(Robot control records)
>>
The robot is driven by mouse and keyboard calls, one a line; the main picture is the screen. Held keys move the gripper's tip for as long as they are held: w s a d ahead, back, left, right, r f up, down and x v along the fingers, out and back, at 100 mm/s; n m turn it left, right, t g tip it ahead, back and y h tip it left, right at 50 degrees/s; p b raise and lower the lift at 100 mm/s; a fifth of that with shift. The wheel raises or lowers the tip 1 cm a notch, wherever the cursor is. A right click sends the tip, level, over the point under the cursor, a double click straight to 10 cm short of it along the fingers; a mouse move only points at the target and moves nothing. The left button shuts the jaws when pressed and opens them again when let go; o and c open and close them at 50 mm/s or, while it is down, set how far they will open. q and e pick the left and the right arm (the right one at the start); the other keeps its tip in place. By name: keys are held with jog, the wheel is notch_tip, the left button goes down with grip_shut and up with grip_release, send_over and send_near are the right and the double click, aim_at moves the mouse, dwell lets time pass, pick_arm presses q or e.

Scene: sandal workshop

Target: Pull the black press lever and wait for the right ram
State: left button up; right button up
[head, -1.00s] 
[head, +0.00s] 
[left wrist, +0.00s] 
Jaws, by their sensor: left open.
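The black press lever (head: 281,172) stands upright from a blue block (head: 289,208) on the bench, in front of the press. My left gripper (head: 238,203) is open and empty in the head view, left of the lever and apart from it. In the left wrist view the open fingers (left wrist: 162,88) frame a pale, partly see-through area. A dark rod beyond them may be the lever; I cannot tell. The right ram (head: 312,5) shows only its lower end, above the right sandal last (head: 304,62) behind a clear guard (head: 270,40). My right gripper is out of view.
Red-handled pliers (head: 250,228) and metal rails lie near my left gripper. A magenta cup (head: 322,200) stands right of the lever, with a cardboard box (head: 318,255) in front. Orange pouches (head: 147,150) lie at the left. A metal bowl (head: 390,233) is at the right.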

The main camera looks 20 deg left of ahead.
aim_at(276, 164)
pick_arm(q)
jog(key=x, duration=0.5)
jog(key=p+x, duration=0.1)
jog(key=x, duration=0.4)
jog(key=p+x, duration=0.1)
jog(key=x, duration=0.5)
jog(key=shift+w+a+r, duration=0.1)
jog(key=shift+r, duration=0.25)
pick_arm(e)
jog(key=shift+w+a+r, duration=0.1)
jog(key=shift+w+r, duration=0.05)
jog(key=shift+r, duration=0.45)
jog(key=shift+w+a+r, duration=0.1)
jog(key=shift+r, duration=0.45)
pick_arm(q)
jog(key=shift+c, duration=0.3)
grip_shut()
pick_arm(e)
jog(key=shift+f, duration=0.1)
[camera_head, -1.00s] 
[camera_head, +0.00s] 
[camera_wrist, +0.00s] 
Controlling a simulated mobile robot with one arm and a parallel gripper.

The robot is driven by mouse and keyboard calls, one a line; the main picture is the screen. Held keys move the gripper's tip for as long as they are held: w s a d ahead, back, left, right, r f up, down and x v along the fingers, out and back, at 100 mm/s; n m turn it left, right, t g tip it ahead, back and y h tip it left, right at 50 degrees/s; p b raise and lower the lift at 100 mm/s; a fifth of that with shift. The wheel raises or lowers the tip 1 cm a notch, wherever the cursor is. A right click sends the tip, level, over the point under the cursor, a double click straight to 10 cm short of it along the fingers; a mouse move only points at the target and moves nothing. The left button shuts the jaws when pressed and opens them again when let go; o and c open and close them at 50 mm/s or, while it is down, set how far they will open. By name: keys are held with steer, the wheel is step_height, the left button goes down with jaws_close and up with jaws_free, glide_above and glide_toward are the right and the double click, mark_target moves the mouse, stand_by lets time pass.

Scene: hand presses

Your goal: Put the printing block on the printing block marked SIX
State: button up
<<
> TASK
Transcribe, exactly and without additions, the lines of the records above, beginning with the line that contains "[camera_head, +0.00s]" and ending with the line that contains "Controlling a simulated", both included.

> FINISHED TASK
[camera_head, +0.00s] 
[camera_wrist, +0.00s] 
Controlling a simulated mobile robot with one arm and a parallel gripper.

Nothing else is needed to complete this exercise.